Dans diverses usines textiles, notamment aux USA, de graves accidents ont eu lieu, avec de nombreux décès, en raison des conditions infrahumaines d’exploitation et d’insécurité industrielle. Les femmes, entassées dans les usines, travaillent seize heures par jour. À New York, au début du XXe siècle, il y avait cinq cents ateliers de confection. « Dans ces trous insalubres, tous, hommes, femmes et jeunes, travaillaient soixante-dix à quatre-vingts heures par semaine, y compris les samedis et les dimanches ! Le samedi après-midi, ils accrochaient un panneau disant : “Si vous ne venez pas le dimanche, inutile de venir le lundi” », témoigne une femme, citée par Zinn.
En 1909, les ouvrières de la confection aux USA ont organisé une grève générale, à laquelle les femmes noires ont participé en grand nombre. Cependant, les conditions de travail épouvantables ne changent pas et, au contraire, s’aggravent dans toutes les usines.
« C'est l'une des cent assassinées. Quelqu'un sera-t-il puni pour ça ? » Dessin de Thomas Dorgan, The New York Journal, 1911
En 1911, à la Triangle Factory, qui verrouillait ses portes afin de surveiller et de contrôler ses employé·es, un incendie a tué 146 travailleuses, pour la plupart des femmes. Sur Broadway, cent mille personnes défilent en l’honneur de celles et ceux qui ont été sacrifiés à la barbarie du capitalisme.

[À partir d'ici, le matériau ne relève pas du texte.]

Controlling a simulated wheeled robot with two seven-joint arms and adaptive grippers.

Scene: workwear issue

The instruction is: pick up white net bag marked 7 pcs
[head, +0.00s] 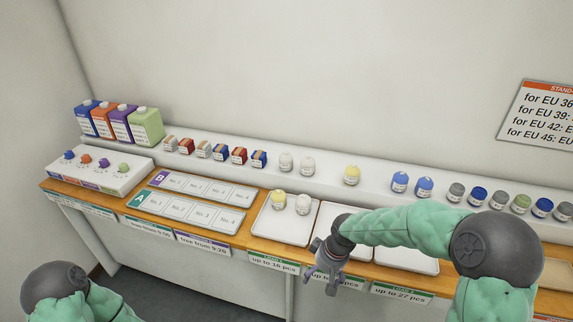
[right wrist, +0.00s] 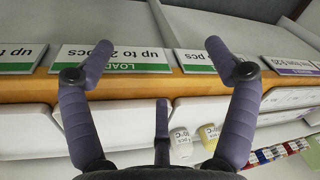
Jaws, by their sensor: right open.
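Two white bags stand side by side on the back shelf, a left one (head: 286,162) and a right one (head: 307,164). Another white bag (head: 303,204) stands in the left tray (head: 270,230), beside a yellow bag (head: 278,198). In the right wrist view a white bag (right wrist: 181,146) and a yellow bag (right wrist: 209,137) show near the bottom. Their print is too small to read surely. My right gripper (head: 326,282) is open and empty over the table's front edge, right of the left tray; its spread fingers show in the wrist view (right wrist: 160,46). My left gripper is out of view.
Another yellow bag (head: 352,174), blue bags (head: 400,182) and small boxes (head: 221,152) line the shelf. Numbered boards (head: 190,212) lie left of the trays. Load signs (head: 272,264) run along the table's front edge. My right arm covers part of the middle and right trays.

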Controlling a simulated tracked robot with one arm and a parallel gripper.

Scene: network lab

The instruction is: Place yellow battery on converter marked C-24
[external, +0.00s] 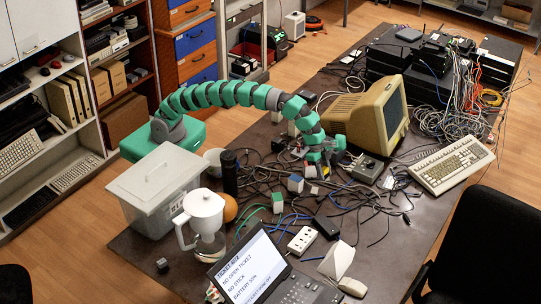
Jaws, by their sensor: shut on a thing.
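My green and grey segmented arm arches over the table from the left. My gripper (318,165) points down among the cables in front of the beige monitor. It is shut on a small pale block (311,171), mostly hidden by the fingers; I cannot tell its colour for sure or whether it touches what is below. A green and white cube (278,203) stands further to the front left. No C-24 marking is readable, and I cannot pick out the yellow battery clearly.
Tangled cables cover the middle of the table. A beige monitor (367,115) and a grey box with a dial (367,167) stand right of my gripper.

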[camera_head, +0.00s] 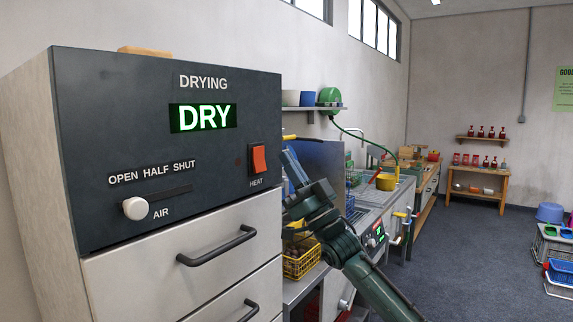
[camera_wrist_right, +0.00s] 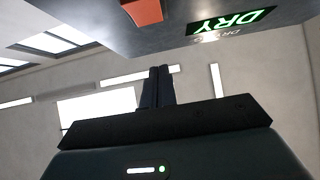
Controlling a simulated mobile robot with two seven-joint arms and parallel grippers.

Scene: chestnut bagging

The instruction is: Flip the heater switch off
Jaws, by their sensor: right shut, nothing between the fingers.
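The heater switch (camera_head: 259,159) is an orange-red rocker above the word HEAT, at the right side of the dark panel (camera_head: 110,95) of the drying cabinet. The switch also shows at the top of the right wrist view (camera_wrist_right: 143,11). My right gripper (camera_head: 288,156) is just right of the switch in the head view, with its fingers pointing up. In the right wrist view its fingers (camera_wrist_right: 157,86) are together and empty, apart from the switch in the picture. The green display (camera_head: 203,117) reads DRY. My left gripper is not in view.
The white air knob (camera_head: 136,208) sits on its slider near SHUT or OPEN markings, lower left. Drawer handles (camera_head: 217,246) stick out below the panel. A yellow basket (camera_head: 300,262) stands on the counter behind my right arm. Open floor (camera_head: 465,255) lies at the right.

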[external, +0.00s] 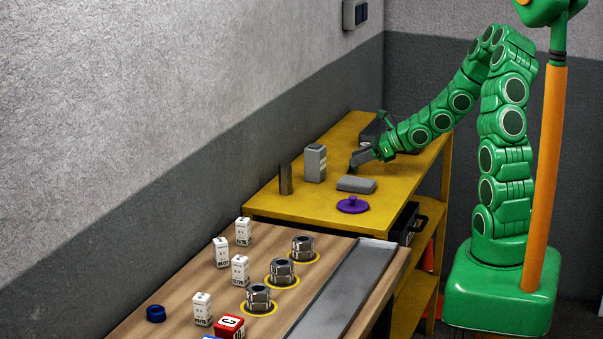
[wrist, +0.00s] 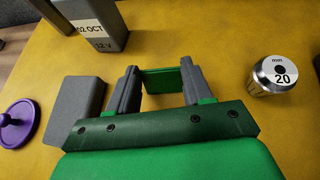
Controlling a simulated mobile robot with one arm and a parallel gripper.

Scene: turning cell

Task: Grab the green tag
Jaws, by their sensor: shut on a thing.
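The green tag (wrist: 163,80) is a small flat green piece between the two grey fingers of my gripper (wrist: 162,82) in the wrist view. The fingers touch its left and right ends, so my gripper is shut on it. In the external view my gripper (external: 359,163) is low over the yellow table, just behind a grey block. A small green patch shows at the fingertips there, too small to make out well. I cannot tell whether the tag still touches the table.
A grey block (wrist: 83,108) lies left of my gripper, with a purple knobbed disc (wrist: 17,124) beyond. A grey labelled box (wrist: 100,27) stands behind. A silver cylinder marked 20 (wrist: 274,77) is at right. The yellow table (external: 300,203) adjoins a wooden bench (external: 190,262).

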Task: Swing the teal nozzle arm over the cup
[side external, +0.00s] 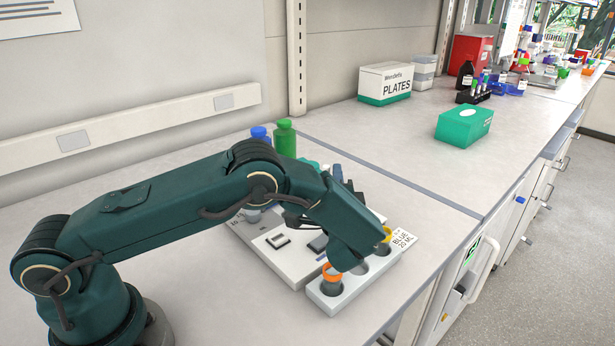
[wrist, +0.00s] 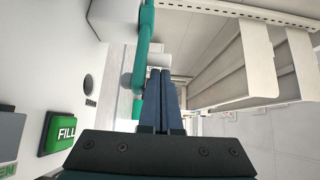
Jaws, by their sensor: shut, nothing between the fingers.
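The teal nozzle arm (wrist: 143,45) runs as a tube just left of my fingers in the wrist view; I cannot tell whether they touch. In the side view only a bit of teal (side external: 308,163) shows behind my arm. My gripper (wrist: 160,72) is shut and empty, its dark blue fingers together. In the side view its fingers (side external: 338,174) show partly behind my forearm. An orange-rimmed cup (side external: 332,275) and a yellow-rimmed cup (side external: 386,235) sit in a white rack (side external: 322,299). Whether a cup stands under the nozzle is hidden.
A green FILL button (wrist: 60,132) is on the pale dispenser panel at left in the wrist view. A blue bottle (side external: 260,134) and green bottle (side external: 284,139) stand behind my arm.

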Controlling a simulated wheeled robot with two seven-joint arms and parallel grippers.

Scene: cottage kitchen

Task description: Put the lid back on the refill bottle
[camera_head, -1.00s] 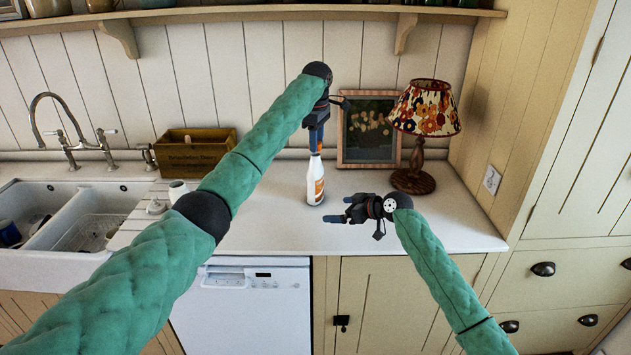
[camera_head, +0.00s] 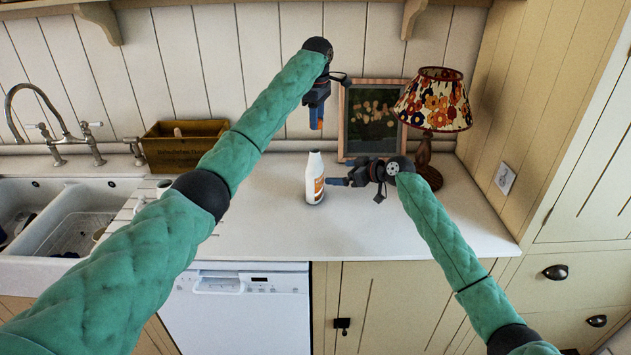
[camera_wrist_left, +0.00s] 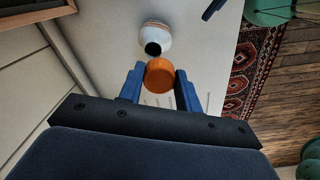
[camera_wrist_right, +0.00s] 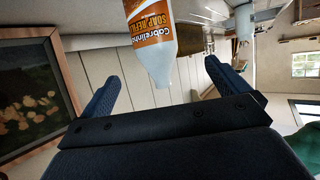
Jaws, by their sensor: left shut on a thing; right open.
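The white refill bottle (camera_head: 314,188), with an orange label, stands upright on the counter. Its dark open mouth shows in the left wrist view (camera_wrist_left: 153,47). My left gripper (camera_head: 316,124) is shut on the orange lid (camera_wrist_left: 159,77) and holds it above the bottle, clear of it. In the left wrist view the lid is just beside the bottle's mouth. My right gripper (camera_head: 336,182) is open, close to the bottle's right side. In the right wrist view the bottle (camera_wrist_right: 152,45) shows upside down, ahead of the open fingers; I cannot tell whether they touch it.
A framed picture (camera_head: 371,121) and a lamp with a floral shade (camera_head: 433,100) stand behind my right gripper. A wooden box (camera_head: 182,145) and a double sink (camera_head: 70,215) are on the left. The counter (camera_head: 270,225) in front of the bottle is clear.

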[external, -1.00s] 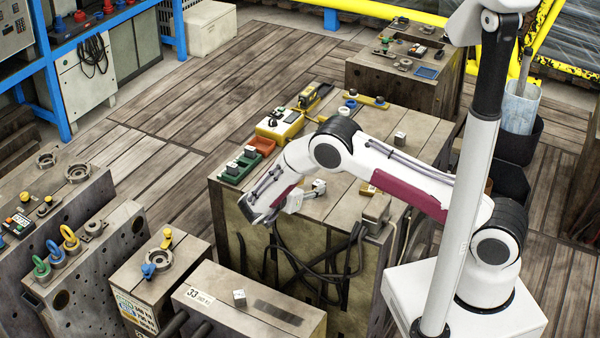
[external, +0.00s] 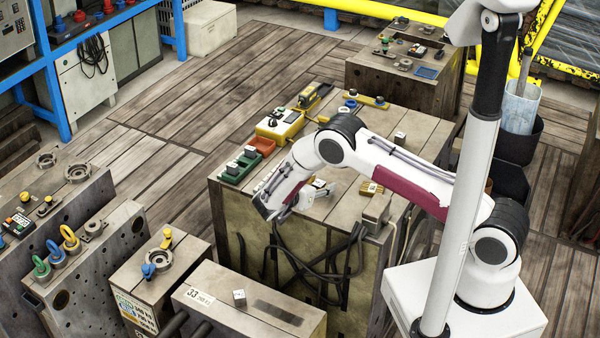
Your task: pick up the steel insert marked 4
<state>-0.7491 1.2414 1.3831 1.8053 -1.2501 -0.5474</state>
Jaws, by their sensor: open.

Clara Zetkin (à g.) et Rosa Luxembourg, jardin du Mémorial Clara Zetkin, à Birkenwerder, près de Berlin
Tant d’outrages à l’encontre des ouvrières, notamment dans les usines usaméricaines, incitent la deuxième conférence des femmes socialistes à Copenhague à déclarer le 8 mars Journée internationale des femmes travailleuses, grâce à une motion proposée par la lideure Clara Zetkin. Cette date, marquée par les immenses sacrifices des femmes travailleuses, a été officialisée dans le monde par les Nations unies en 1975 comme Journée internationale des Femmes
La commémoration du 8 mars est un exercice d’histoire des mauvais traitements, persécutions, discriminations et autres exploitations des femmes, notamment des travailleuses d’ici et d’ailleurs. En Colombie, les travailleuses ont ouvert la voie des revendications en février et mars 1920, lorsque 400 jeunes femmes de l’usine textile de Bello ont organisé la première grève (premier exercice du droit de grève, approuvé en 1919) du pays. Betsabé Espinal a été le phare de ce glorieux mouvement de “virgencitas rebeldes” {“pucelles rebelles”), des Jeanne d’Arc à la colombienne, comme les appelaient les journalistes de l’époque.
La Journée
internationale des femmes est la mémoire de nombreuses travailleuses du monde
entier qui, avec leur sang, leur sueur et leurs larmes, portant le poids de la
discrimination, se sont dressées contre les impositions et les abus des patrons
d’usines. Il ne s’agit pas d’une date banale ou d’une journée commerciale,
comme cela a été imposé depuis longtemps, avec une tentative, tant officielle
que de la part d’autres secteurs, de décontextualiser et d’effacer le travail
intrépide des femmes pour leur dignité et la conquête de droits à l’intérieur
et à l’extérieur des usines.
C’est une journée pour en apprendre un peu plus
sur Rosa Luxemburg, María Cano, Nadia Kroupskaïa ; sur les ouvrières carbonisées
dans des usines de confection et de textile ; sur les suffragettes... Il ne s’agit
pas de pétales et de chocolats, mais de marcher avec l’histoire et les utopies.